Mas se nos ativermos às questões específicas apontadas por Kjeld, terreno sempre mais profícuo para o esclarecimento do que os princípios genéricos, talvez alguns aspectos possam ser melhor entendidos. Por exemplo, a ideia de que o lulismo desenvolveu uma estratégia de utilização intensiva das margens não significa que as mudanças por ele propiciadas foram “marginais”, no sentido de insignificantes, como parece ter entendido Jacobsen. Quer dizer, buscaram-se espaços que o capital não vetasse ou até pudesse participar, como por exemplo, o Prouni ou o Minha Casa Minha Vida. Nos campos em que essa convergência não existia, portanto, sem margens, como o dos direitos universais, os avanços foram menores.
Assim, foi possível produzir uma série de avanços, mas houve limites. Não é por acaso, para lembrar um limite importante, que o Bolsa Família não se tornou direito constitucional. Mesmo assim, em nenhum momento usamos a expressão “conciliação de classe”, o que demandaria um programa ativo e explícito de concessões mútuas, para caracterizar o período. No entanto, o próprio Kjeld reconhece os movimentos de moderação que buscamos assinalar no texto. Ao indicar que Lula é capaz de negociar e compor, de que as eleições dele e Dilma foram apertadas, mostrando falta de apoio para mudanças estruturais, e que houve necessidade de alianças com o “outro lado” para vencer o adversário principal, Kjeld corrobora a nossa análise de que houve uma escolha por mudanças sem confronto.
2. O que essa avaliação elogiosa e crítica nos ensina?
Em primeiro lugar, que foi possível trazer uma série de benefícios para os setores mais pobres, com reflexos importantes para a classe trabalhadora como um todo.

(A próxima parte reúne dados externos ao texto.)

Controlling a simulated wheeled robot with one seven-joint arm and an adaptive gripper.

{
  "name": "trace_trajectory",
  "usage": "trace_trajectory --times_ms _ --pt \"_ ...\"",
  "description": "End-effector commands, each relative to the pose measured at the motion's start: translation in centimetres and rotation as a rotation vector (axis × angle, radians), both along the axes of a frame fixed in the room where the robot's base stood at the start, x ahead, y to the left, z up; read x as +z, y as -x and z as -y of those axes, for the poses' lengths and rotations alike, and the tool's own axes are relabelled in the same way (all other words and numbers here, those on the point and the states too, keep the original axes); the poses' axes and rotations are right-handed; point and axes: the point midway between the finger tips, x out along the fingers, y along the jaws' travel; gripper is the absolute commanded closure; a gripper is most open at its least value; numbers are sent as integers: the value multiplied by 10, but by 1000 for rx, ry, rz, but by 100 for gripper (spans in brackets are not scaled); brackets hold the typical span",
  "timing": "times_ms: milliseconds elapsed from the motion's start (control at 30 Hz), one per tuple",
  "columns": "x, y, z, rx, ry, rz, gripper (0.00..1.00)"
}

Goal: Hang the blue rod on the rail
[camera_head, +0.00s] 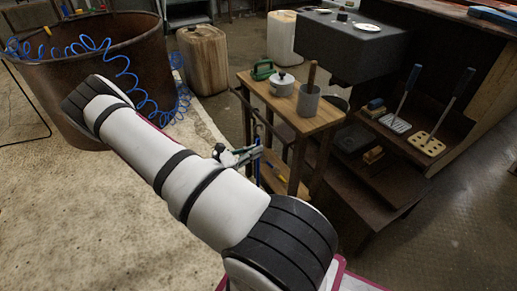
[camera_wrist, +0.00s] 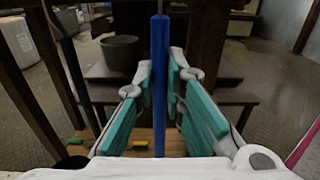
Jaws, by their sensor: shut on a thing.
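The blue rod (camera_wrist: 160,82) stands upright between the fingers of my gripper (camera_wrist: 161,85) in the wrist view, and the gripper is shut on it. The rod reaches above and below the teal finger pads. In the head view my gripper (camera_head: 250,154) is beside the left end of a small wooden table. A dark rail (camera_head: 246,104) runs along that end of the table. Blue shows beside the gripper in the head view, but it is too small to tell how the rod sits relative to the rail.
The table (camera_head: 312,125) holds a green-handled item (camera_head: 262,70), a white pot (camera_head: 282,84) and a grey cup (camera_head: 308,98). Dark shelves with brushes (camera_head: 400,122) stand to the right. A rusty tub (camera_head: 95,60) with a blue coiled hose is at left. The wrist view shows a dark bowl (camera_wrist: 121,52).

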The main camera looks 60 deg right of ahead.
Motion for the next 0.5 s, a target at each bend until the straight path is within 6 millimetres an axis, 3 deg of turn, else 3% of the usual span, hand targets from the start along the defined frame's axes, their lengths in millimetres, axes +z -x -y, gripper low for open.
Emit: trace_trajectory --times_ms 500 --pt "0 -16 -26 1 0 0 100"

Sobretudo à medida que se consolidou uma política de pleno emprego e aumentos contínuos do salário mínimo, houve uma melhora significativa nas condições de vida e luta do conjunto dos trabalhadores. Pode-se até cogitar em que medida a continuidade de tal política não foi o elemento estrutural que começou a desconfigurar o quadro de alianças com os empresários herdado por Dilma em seu primeiro mandato.
Em segundo lugar, a partir de 2011, aprendemos que para dar continuidade a tal política numa conjuntura “apertada”, uma vez que a crise mundial diminuiu os ganhos do período anterior, seria necessário mobilizar as bases populares. A ex-presidente Dilma fez a opção de comprar brigas para manter o emprego e a renda, mas não tirou as consequências políticas necessárias da decisão de confrontar. O partido, talvez por estar ainda embalado pelos ganhos anteriores, também não teve a capacidade de perceber que a conjuntura havia se alterado e requeria novas posturas.
Portanto, aprendemos que o nosso programa de governo não pode ter um caráter dogmático. A luta de classes não é uma escolha, é um movimento da realidade capitalista para o qual um partido de trabalhadores precisa estar sempre atento. Reintroduzir tal variável em nossa avaliação do período que acaba de se encerrar ajuda a desenhar o futuro.
3. O sucesso do golpe só pode ser entendido a partir dessa análise.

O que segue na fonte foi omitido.